**Task brief**
Count every line that holds the string "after", and report the number alone.

**Data records**
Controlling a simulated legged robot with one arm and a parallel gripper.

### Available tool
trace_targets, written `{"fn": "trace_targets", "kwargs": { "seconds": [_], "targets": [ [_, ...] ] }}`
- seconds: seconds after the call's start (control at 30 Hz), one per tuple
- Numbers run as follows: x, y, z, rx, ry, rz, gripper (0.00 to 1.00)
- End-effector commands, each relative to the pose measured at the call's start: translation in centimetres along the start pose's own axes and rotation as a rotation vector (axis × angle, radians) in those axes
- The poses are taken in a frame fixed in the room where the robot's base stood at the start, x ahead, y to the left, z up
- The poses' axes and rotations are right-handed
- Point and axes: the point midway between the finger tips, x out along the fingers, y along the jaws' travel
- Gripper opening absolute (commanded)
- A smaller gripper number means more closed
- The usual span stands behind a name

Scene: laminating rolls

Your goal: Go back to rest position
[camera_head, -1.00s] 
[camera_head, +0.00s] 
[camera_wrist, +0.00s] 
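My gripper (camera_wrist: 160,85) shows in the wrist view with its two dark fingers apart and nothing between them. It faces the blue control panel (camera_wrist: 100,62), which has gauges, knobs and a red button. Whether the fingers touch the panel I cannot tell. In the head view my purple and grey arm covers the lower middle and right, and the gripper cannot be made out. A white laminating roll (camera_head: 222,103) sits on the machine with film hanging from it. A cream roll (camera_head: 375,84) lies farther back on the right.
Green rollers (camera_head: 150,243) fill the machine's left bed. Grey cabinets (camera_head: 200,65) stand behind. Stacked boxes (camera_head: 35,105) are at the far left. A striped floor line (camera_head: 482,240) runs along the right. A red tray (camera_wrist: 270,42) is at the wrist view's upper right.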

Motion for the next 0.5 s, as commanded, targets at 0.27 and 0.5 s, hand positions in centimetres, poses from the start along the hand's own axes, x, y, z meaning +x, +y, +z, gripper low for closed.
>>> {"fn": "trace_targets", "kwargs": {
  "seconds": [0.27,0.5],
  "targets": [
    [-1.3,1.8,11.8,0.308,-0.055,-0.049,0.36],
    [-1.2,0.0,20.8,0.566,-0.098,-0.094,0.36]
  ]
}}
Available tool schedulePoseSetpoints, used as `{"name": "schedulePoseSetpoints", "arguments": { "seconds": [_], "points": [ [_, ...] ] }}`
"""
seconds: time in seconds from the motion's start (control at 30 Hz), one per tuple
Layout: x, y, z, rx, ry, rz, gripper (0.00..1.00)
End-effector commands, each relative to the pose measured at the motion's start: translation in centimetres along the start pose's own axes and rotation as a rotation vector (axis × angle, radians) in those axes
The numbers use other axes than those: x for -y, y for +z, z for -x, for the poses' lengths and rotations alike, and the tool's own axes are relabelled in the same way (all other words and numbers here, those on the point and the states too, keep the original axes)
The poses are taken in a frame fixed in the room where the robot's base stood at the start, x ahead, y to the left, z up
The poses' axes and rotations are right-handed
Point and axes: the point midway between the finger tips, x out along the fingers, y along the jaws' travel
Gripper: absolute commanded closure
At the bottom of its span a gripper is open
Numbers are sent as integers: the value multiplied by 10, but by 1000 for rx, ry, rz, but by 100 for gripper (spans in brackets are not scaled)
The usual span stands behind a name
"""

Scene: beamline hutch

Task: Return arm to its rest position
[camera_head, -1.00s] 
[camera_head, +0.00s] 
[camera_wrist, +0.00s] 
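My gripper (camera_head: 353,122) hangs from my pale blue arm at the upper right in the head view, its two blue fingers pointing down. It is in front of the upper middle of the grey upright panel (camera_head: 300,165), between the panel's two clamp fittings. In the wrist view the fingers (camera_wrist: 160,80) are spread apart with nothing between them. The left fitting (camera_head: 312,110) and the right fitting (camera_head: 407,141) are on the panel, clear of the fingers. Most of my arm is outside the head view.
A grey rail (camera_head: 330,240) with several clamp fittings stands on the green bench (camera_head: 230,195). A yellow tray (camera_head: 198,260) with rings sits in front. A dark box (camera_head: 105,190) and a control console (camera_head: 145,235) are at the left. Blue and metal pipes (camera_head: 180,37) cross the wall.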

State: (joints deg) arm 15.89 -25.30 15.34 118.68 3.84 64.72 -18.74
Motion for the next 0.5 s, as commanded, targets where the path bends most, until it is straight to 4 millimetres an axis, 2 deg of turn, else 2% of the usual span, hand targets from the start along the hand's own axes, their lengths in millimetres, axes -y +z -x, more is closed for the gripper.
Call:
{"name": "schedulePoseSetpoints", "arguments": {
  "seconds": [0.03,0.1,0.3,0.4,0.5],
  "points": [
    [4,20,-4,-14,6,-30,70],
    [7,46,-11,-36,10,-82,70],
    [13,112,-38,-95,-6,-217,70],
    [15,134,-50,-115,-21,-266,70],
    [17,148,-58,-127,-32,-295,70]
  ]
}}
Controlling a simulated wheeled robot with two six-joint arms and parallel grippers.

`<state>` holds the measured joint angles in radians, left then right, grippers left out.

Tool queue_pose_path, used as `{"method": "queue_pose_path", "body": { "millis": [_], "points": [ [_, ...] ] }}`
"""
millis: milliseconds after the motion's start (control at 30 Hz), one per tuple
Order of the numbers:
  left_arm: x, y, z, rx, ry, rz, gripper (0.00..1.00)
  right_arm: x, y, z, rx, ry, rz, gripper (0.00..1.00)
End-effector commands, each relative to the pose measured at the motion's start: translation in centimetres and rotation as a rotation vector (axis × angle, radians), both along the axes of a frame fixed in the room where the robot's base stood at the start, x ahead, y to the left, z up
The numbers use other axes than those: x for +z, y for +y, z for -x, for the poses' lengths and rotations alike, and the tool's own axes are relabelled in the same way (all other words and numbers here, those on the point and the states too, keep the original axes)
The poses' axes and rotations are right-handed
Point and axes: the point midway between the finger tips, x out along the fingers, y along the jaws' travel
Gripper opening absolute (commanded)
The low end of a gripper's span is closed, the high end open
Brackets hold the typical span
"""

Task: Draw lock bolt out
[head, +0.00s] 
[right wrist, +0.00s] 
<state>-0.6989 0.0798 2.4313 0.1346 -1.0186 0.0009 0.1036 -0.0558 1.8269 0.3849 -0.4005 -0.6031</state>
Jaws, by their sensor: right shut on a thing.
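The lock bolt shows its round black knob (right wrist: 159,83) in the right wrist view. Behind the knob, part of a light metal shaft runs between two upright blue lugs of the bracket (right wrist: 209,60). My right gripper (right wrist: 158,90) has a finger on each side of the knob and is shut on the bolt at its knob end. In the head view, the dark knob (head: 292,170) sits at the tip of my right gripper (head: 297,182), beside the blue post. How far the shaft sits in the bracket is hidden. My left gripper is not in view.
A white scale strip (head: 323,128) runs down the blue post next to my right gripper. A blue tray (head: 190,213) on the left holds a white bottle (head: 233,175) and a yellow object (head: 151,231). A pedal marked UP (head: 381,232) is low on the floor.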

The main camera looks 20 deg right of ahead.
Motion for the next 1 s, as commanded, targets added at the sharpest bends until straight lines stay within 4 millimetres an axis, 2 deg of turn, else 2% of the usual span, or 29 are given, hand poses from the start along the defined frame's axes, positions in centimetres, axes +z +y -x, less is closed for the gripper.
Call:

**Completed task**
2